» The problem: Find the lines that include the string "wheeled" and report how many there are. Give no other text.

Data from robot episodes
########

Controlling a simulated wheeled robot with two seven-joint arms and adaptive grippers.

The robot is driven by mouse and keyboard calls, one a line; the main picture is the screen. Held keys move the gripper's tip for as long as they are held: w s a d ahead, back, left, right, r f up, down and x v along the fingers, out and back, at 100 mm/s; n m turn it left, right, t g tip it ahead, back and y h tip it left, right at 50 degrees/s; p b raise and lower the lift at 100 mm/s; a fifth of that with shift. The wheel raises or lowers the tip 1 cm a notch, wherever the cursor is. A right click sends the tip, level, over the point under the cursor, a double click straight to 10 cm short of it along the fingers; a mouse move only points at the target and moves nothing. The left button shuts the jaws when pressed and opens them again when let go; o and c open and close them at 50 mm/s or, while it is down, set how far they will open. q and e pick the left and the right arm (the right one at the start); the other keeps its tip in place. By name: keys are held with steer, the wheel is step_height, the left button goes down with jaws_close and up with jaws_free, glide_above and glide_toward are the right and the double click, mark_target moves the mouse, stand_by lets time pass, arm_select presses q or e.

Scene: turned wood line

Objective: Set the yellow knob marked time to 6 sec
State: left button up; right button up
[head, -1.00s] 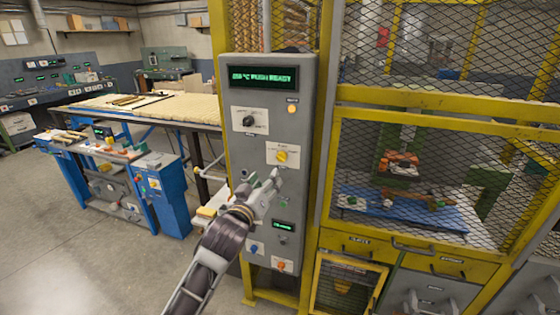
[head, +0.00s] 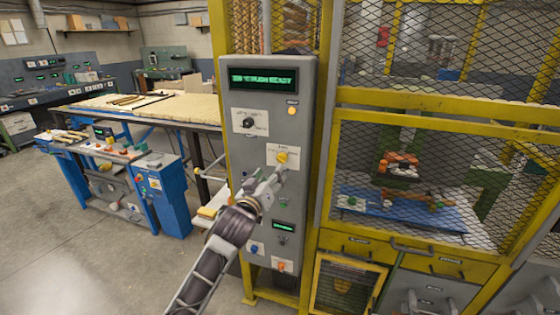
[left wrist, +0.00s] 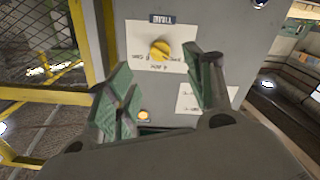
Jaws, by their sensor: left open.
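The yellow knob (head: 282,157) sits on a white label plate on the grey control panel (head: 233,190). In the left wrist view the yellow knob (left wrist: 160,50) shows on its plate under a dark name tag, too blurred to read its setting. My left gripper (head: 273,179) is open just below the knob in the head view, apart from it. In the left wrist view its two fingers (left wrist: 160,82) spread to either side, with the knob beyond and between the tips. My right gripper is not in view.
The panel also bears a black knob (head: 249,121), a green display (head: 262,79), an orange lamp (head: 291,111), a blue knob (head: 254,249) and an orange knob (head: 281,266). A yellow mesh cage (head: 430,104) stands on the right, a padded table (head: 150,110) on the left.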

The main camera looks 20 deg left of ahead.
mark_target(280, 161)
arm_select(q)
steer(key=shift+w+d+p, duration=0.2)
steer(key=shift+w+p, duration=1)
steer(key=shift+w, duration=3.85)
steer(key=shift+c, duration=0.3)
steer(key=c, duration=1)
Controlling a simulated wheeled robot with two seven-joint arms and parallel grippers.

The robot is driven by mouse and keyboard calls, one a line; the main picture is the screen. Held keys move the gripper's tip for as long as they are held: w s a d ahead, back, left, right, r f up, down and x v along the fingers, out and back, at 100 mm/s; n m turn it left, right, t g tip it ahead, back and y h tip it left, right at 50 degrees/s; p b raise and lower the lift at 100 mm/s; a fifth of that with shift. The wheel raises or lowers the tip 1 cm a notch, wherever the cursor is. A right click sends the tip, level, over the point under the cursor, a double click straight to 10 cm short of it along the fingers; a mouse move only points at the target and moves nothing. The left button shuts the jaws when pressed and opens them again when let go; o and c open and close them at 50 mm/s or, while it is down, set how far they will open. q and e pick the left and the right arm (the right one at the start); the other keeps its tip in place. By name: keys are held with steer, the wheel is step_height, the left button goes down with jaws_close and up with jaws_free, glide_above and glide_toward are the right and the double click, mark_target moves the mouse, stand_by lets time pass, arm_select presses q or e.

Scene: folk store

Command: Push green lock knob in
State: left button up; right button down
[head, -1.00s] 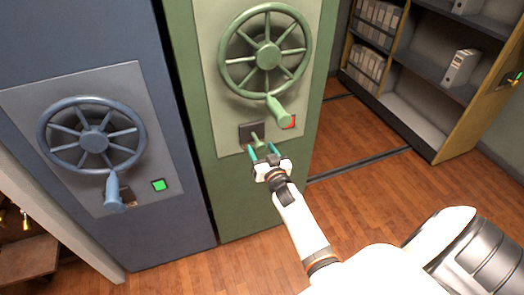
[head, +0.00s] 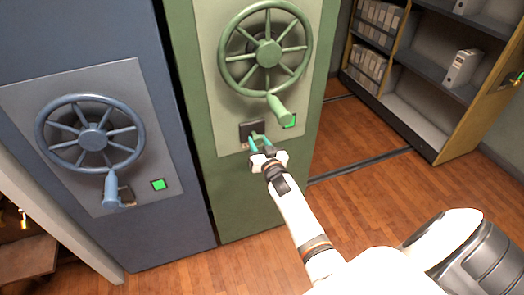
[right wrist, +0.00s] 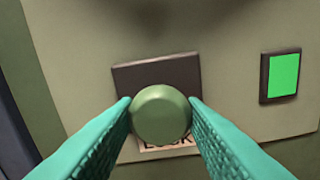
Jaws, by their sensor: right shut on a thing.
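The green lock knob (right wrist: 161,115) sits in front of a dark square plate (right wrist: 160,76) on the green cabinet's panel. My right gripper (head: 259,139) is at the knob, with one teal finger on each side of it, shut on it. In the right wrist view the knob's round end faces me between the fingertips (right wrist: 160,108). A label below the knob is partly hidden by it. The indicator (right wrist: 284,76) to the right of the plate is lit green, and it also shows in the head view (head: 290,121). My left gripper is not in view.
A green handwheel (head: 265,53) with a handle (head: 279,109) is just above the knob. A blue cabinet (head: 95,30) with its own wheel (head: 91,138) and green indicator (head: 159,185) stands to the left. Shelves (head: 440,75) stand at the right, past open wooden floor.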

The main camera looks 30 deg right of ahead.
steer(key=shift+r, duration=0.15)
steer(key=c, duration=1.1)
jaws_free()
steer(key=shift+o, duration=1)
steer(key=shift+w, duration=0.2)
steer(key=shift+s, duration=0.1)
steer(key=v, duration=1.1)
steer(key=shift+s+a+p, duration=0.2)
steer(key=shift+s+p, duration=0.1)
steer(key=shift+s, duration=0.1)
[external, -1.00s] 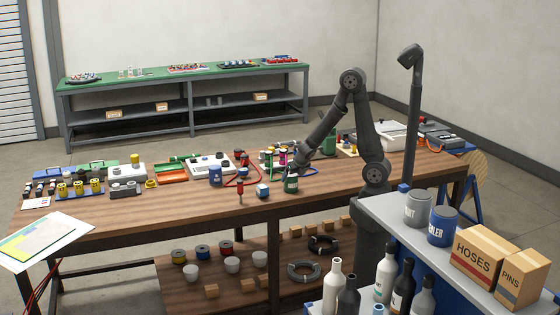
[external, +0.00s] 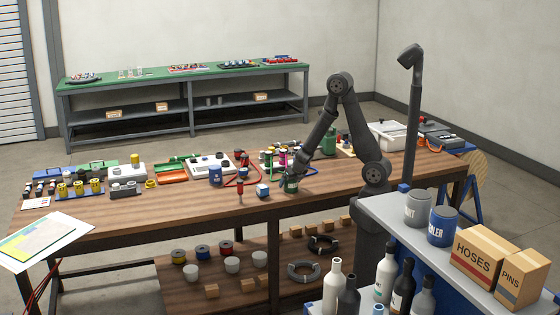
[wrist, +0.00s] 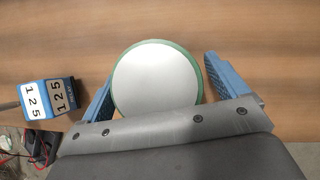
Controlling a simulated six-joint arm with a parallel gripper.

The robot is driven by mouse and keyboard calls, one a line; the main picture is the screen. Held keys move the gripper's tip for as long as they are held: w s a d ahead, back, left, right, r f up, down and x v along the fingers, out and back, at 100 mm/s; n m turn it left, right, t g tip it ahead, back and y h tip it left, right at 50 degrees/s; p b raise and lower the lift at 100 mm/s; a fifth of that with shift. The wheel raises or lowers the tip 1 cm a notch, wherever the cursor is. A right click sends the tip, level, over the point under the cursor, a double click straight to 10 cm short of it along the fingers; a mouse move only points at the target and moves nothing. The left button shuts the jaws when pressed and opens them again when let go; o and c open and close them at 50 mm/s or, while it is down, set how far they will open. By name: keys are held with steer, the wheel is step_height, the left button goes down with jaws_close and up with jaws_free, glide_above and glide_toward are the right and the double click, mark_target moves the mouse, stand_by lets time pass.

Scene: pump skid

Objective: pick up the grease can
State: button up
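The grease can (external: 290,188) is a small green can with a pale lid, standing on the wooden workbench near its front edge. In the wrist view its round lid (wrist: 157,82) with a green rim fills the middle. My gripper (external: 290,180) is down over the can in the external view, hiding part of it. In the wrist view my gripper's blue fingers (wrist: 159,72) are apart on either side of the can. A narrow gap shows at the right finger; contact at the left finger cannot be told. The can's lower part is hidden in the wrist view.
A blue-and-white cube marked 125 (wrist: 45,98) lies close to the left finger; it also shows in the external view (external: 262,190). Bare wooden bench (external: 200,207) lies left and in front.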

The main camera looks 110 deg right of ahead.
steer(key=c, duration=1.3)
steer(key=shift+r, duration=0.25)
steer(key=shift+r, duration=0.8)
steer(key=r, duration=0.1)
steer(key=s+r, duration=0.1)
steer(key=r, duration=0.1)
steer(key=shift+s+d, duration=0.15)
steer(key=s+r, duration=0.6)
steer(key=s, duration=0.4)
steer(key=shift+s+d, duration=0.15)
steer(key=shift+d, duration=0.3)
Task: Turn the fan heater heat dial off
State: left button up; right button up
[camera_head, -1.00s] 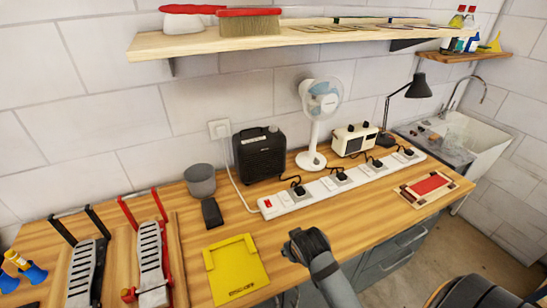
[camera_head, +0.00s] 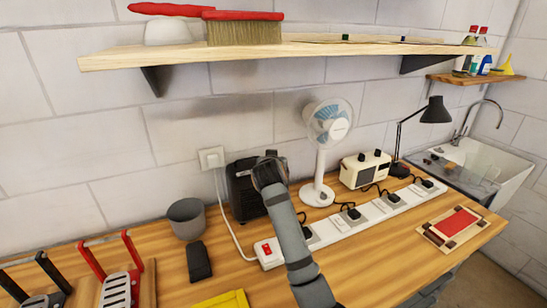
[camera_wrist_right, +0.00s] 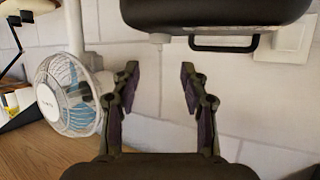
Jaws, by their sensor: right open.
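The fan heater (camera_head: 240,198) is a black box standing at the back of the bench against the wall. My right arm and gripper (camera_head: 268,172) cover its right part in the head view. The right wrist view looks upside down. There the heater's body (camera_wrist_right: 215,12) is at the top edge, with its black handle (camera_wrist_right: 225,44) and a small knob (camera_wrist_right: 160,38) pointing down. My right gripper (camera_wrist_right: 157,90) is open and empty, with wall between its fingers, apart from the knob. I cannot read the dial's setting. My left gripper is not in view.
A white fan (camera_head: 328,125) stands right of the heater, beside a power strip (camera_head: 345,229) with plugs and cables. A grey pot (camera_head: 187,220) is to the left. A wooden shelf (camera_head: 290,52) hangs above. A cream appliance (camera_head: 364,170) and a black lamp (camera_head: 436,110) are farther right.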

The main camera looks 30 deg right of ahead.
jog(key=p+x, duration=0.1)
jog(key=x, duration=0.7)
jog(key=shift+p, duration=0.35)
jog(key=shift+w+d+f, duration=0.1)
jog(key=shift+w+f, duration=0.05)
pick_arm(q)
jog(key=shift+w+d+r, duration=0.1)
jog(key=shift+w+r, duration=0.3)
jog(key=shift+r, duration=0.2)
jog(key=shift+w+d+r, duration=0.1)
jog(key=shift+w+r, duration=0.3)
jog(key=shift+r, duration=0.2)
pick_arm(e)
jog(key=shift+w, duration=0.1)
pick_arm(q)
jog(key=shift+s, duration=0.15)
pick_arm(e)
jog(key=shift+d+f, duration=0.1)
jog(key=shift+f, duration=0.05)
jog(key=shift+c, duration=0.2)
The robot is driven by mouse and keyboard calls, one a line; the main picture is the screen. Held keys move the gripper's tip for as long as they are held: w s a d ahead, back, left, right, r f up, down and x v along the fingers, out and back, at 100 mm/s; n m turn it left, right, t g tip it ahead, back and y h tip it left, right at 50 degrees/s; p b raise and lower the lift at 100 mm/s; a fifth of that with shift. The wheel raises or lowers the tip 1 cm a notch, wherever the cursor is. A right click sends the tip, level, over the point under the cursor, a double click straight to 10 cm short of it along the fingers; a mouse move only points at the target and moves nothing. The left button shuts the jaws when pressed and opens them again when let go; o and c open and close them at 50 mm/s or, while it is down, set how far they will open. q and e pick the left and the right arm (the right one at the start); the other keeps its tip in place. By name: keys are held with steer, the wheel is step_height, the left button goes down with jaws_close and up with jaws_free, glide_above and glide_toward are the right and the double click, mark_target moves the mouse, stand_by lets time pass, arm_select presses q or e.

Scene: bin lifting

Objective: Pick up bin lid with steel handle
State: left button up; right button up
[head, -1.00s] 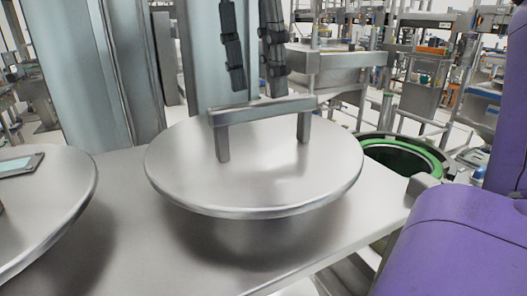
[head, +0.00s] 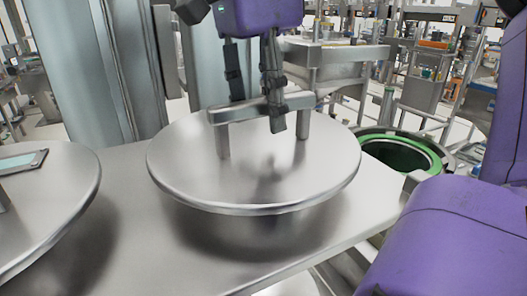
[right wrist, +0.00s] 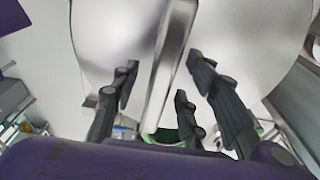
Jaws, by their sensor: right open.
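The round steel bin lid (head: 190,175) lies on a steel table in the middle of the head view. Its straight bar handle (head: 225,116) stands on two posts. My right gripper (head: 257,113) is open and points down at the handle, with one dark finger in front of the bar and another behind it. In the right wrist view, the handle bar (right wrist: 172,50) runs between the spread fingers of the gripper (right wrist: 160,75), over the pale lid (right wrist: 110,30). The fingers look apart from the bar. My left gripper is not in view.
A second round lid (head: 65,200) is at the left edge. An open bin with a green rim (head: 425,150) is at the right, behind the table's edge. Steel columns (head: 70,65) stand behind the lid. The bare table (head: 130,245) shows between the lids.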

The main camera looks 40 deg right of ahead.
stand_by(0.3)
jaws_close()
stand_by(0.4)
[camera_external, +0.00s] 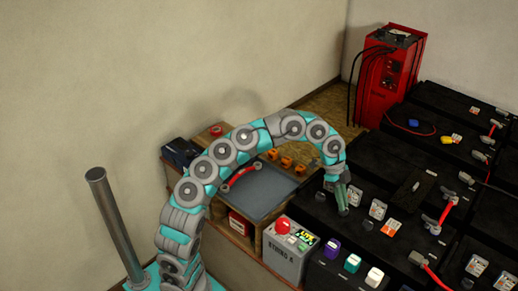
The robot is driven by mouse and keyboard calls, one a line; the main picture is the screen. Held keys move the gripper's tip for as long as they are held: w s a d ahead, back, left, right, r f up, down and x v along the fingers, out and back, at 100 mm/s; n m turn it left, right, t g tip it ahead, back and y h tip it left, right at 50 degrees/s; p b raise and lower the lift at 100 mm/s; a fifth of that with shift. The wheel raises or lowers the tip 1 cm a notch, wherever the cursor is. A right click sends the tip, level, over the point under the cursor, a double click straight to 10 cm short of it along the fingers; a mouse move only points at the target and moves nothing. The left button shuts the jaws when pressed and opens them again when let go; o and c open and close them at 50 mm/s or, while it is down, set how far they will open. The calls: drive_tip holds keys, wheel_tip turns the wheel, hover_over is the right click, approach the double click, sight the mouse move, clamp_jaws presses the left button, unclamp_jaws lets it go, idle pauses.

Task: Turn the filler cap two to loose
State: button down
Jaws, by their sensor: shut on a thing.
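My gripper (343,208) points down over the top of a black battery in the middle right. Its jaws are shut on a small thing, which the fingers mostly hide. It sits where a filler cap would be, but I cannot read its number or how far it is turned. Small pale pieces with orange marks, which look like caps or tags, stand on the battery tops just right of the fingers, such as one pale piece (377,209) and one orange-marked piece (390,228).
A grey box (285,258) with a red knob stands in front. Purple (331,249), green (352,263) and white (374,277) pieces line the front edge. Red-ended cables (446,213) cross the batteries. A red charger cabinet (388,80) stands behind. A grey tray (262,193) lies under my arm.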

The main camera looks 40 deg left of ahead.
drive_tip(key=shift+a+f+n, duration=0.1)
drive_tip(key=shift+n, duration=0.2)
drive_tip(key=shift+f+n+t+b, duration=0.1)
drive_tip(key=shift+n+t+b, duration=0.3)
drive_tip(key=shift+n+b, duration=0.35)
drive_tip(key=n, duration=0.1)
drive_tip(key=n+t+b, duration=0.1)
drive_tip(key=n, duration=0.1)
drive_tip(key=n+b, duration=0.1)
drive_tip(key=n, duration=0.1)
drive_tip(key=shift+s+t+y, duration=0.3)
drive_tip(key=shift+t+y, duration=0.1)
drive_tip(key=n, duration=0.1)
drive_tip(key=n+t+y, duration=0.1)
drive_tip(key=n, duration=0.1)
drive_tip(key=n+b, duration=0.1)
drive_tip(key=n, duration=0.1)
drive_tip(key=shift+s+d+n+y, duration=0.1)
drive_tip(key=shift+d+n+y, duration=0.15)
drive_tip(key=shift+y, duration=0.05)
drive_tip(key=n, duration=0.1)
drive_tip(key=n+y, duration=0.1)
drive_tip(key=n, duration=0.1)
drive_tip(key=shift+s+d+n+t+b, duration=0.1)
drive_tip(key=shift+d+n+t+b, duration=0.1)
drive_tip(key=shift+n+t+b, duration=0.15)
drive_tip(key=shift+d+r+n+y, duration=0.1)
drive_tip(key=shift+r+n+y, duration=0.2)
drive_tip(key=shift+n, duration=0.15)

########

» Solved exercise: 2